The readings for this week have been so wonderfully apropos for this week where we as a Church remember vocations and pray for them during Vocations Awareness Week. Hopefully this isn't news to you.  The first reading are from I Samuel, with yesterday's being the call of Samuel.  This reading happens to be the 1st reading for this weekend.  While the young Samuel is mistaking the call of God for the voice of the priest, Eli, finally Eli understands that God is calling the boy and tells Samuel to respond with "speak, Lord, you servant is listening."  What a bold statement!  This statement is supposed to be at the heart of every Christian every day.  The responsorial psalm for that day (and coincidentally this weekend as well) has the response of "Here I am, Lord, I come to do your will."  Again, another simple statement that should be at the center of how we live. Were every Catholic to really capture this, all of the problems we experience within the Church would simply dry up.  Vocation crisis? Gone!  Scandals within the Church?  Never would have happened?  Numbers of practicing Catholics dwindling?  Not any more? I could go on and on with this list, the upshot is that if we were to live out these two simple sentences, there would profound change and great good.  So why isn't it happening?

My first guess is a what I would call a simple case of transference.  We become suspect when we hear that we are called to do God's will.  We transfer onto God what He means by that with what we mean by that.  We know that our wills can be awful self-centered.  We know that we can want other people to do our will because it suits us to have them to do so.  In this light, God comes across as a eternal me-monkey  with a colossal ego that needs to be stroked lest He go all Rambo on you.  We assume that God is every bit as self-centered as humanity and bristle at the idea of having to serve such a megalomaniac!   However, God is not such.  Instead of being self-centered, He is other centered, that is, he loves us and wants what is best for us now and for all eternity.  He watches out for us and want to protect us.  When He asks us to do His will, He asks us to be other-centered (that is to be truly loving) as He is and thus to watch out for the true good around us. 

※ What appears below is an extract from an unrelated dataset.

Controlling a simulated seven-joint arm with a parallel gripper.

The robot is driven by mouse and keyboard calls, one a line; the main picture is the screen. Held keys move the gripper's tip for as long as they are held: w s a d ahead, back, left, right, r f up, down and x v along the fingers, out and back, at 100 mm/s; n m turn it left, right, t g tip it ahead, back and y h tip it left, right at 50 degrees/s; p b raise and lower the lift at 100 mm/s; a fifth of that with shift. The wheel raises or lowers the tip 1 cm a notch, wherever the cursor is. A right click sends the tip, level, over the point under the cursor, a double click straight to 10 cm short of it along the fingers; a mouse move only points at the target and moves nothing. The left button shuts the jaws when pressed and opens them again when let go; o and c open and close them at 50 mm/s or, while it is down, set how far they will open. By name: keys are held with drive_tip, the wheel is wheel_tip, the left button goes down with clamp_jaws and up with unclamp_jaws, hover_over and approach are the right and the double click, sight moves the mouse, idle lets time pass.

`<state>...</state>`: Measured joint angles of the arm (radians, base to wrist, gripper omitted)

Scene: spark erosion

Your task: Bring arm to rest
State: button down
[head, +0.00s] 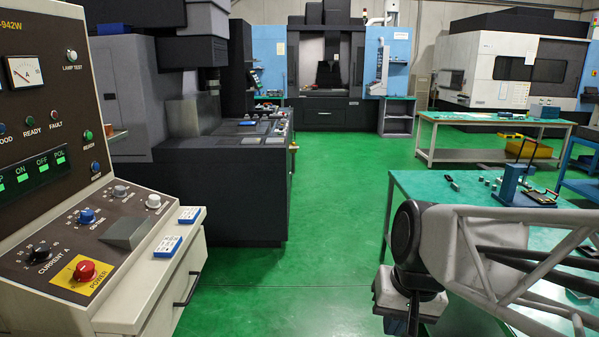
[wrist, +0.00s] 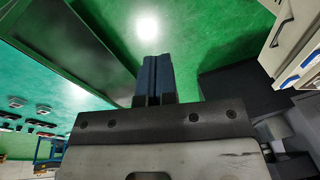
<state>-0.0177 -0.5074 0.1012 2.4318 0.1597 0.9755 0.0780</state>
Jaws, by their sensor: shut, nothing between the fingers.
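My gripper shows in the wrist view (wrist: 154,78) with its two dark blue fingers side by side and closed together, nothing between them. Beyond the fingertips is open green floor. In the head view my arm reaches in from the right, in front of the green-topped table (head: 425,185). My gripper (head: 413,325) hangs at the lower right there, pointing down, with its tips near or past the bottom edge of the picture.
A control console (head: 130,235) with a red power knob (head: 86,270) stands at the left. A dark machine (head: 225,170) is behind it. The table on the right carries a blue fixture (head: 512,187) and small parts. Green floor (head: 335,200) is clear between.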

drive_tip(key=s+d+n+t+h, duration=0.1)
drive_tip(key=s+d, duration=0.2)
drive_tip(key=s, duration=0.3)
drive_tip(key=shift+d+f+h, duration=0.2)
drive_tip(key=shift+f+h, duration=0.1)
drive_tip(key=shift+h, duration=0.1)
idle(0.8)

My second guess would be what I call the "Barney Syndrome".  In this scenario we accept that God loves us.  We even believe that God unconditionally loves us and wants what is best.  Where the breakdown starts is that in believing these things we fail to make the jump that we are called to model out behavior on His.  God becomes the Great Enabler.  Instead of "Here I am Lord, I come to do your will", the response becomes "Turn the other way God, I want to do my will!"  God's job is to rubber stamp whatever I want to do.  Furthermore He is suppose to bless it as if I were doing His will!  This God doesn't have a hell because everybody gets into heaven, unless, like, you know, you're like Adolf Hitler and stuff.  The morality bar is set as low as needed to accommodate whatever it is I want to do.  The problem here is that if we enter into a relationship with God, a relationship necessary for heaven, then the love goes both ways. As with a good marriage where the two spouses are actively concerned with the other person's needs , our relationship with God is bound on our looking out for God's will (which as above said, looks out for our good) as He looks out for what we need.  God blesses this.  God, however, is not one to taunted, ignored, or dismissed.  He is not the great enabler.  He allows us to make our choice about whose will we follow and then bear out the consequences of those choices.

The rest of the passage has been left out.